Mark Rylance is an incredible actor. I saw him in [Steven Spielberg’s] Bridge of Spies, and I thought, this is the guy. He was mesmerizing, you couldn’t take your eyes off him. I thought, I cannot fail to make this film while this guy is around. I have to do it with him.

I’ve been thinking of Johnny Depp in the part of Col. Joll for, it seems, 20 years. I’ve known him for 25 years. He is one of the finest actors around. There is something in the character of Joll as written in the novel that gives you the sense that the man is doing what he has to do, but he would much rather be at the opera, in a pair of soft slippers, in a dainty costume and not doing all this terrible stuff. I thought that Johnny had that sort of delicacy that would make the character even more horrifying. He will take on any challenge as an actor, if you offer it to him. He doesn’t always have it offered to him.

For both Rylance and Depp, it was a sensational experience. Mark Rylance learned a great deal from Johnny Depp, and vice versa. That is the way it ought to be.

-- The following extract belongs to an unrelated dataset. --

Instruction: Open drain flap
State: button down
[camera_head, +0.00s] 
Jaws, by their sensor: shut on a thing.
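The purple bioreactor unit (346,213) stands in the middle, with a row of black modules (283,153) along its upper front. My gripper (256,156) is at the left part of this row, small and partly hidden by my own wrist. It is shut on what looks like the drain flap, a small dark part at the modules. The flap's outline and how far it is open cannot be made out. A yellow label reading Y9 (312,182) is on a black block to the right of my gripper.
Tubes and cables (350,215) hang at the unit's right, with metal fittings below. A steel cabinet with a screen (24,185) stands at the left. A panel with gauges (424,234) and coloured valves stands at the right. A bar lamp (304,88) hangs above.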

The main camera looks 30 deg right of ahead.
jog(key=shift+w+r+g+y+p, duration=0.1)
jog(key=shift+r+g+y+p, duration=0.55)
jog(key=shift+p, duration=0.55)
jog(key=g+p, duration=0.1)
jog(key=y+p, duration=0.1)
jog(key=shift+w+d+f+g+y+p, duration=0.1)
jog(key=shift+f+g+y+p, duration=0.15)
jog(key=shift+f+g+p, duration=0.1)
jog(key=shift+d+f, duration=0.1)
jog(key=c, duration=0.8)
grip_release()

DW: What about the generally cool or even unfriendly critical reception?

MF: I was expecting it, you know. If you look at everything else that’s being done—everything is so distracted and distracting, there’s a cut every two seconds, you’re being constantly dazzled. That seems to be the objective. We made a very deliberate choice to forgo that, not because we didn’t know how to do it, but because we didn’t think it was appropriate.

We wanted to follow this man, to follow his awakening, to follow him right up until the moment he makes an irreparable choice. We needed to get him there, we couldn’t do it with razzle-dazzle. We needed him to explore, we needed him to put his fingers where the torture had taken place, to question what was going on. That can’t be done in two-second scenes.

DW: I understand, but I don’t think it was only the stylistic issues that made the critics unhappy. It was also the content, the film’s anger, its outrage.

MF: Of course, this is very uncomfortable. That’s why I did it. Because the source material made me uncomfortable.

I’m pleased that you thought highly of the film, and we shall see what happens.